FAQ: What Does a Change Management Consultant Do?

Change Management Consultant

There’s a dichotomy in business. On the one hand, you have monolithic corporations that seem highly resistant to change. They stand firm, resist the influence of changing market pressures and trends, and take a very long view; they know the demand for their product will swing back around, and while they may suffer through lean times, they never entirely collapse and will always be there when the winds change.

On the other hand, you have smaller, leaner, more agile businesses. Like minnows feeding around sharks, these businesses must adapt to swiftly-changing circumstances, or die. They don’t have the resources to resist change; they need to capitalize on those changes if they want to succeed.

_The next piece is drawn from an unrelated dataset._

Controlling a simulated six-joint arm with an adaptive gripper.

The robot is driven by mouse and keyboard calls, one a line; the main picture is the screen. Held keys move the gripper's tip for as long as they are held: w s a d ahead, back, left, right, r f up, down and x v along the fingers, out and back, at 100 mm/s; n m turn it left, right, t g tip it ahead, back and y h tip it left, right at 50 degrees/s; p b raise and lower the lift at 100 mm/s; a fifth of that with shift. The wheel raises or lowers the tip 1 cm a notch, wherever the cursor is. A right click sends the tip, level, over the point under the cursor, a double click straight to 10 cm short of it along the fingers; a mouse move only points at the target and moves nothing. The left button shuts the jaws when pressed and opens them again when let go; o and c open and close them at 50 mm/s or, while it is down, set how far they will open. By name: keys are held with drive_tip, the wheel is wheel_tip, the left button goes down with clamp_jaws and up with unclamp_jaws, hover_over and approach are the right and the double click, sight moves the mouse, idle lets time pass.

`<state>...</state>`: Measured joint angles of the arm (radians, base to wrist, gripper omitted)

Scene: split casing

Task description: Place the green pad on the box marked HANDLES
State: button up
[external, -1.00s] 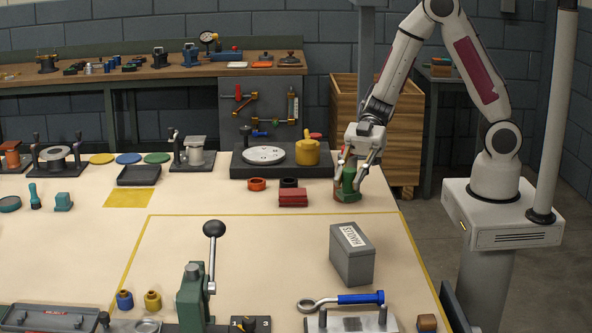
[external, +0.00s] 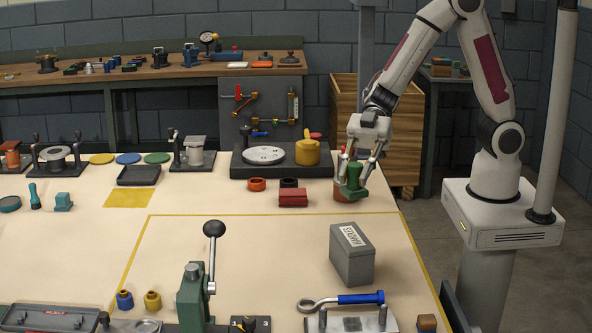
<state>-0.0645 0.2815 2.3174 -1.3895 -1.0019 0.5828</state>
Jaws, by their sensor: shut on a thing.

Change is inevitable in the economy, business, and society. Some changes are cyclical, while others are linear, but there will always be change. How your business handles change – and whether or not you change with it – is an important decision to make as a business owner.

Often, it can be difficult to see change from inside an organization. When you don’t personally have experience with the coming changes (and few people do), you don’t know how to adapt to them or how your business will react to the changes as they are implemented.

That’s where change management consulting comes in. What is change management, what do change management consultants do, and do you need one? Read on to learn more.

What is Change Management?

Significant changes to a business that affect processes, both external and internal, have a chance to fail. It may be something as simple as investing in a new technology that doesn’t catch on or as complex as changing management style, leadership goals, or social mores within the organization.

Change Management Meeting

Any business that wants to implement change should also want to minimize the chances of that change failing. Change management is the system wherein businesses do their due diligence to reduce the chances of that happening.

“Change management is defined as the methods and manners in which a company describes and implements change within both its internal and external processes. This includes preparing and supporting employees, establishing the necessary steps for change, and monitoring pre- and post-change activities to ensure successful implementation.” – ASQ.

Change management is a detailed, structured process for implementing and reviewing significant changes to a business. It involves:

  • Analyzing the current state of the business.
  • Defining the change that needs to be made.
  • Determining who the change will impact.
  • Picking the people who need to buy-in and sponsor the change.
  • Engaging with stakeholders and the people affected by the change.
  • Developing a plan to implement the change.
  • Building, promoting, and deploying a vision to encourage the change.
  • Implementing the change itself.
  • Monitoring the human factor throughout the transition.
  • Adapting processes to the pressures of the human element.
  • Modifying, looping, and iterating on the change to reach the desired new state.
  • Cementing the new state as a new normal.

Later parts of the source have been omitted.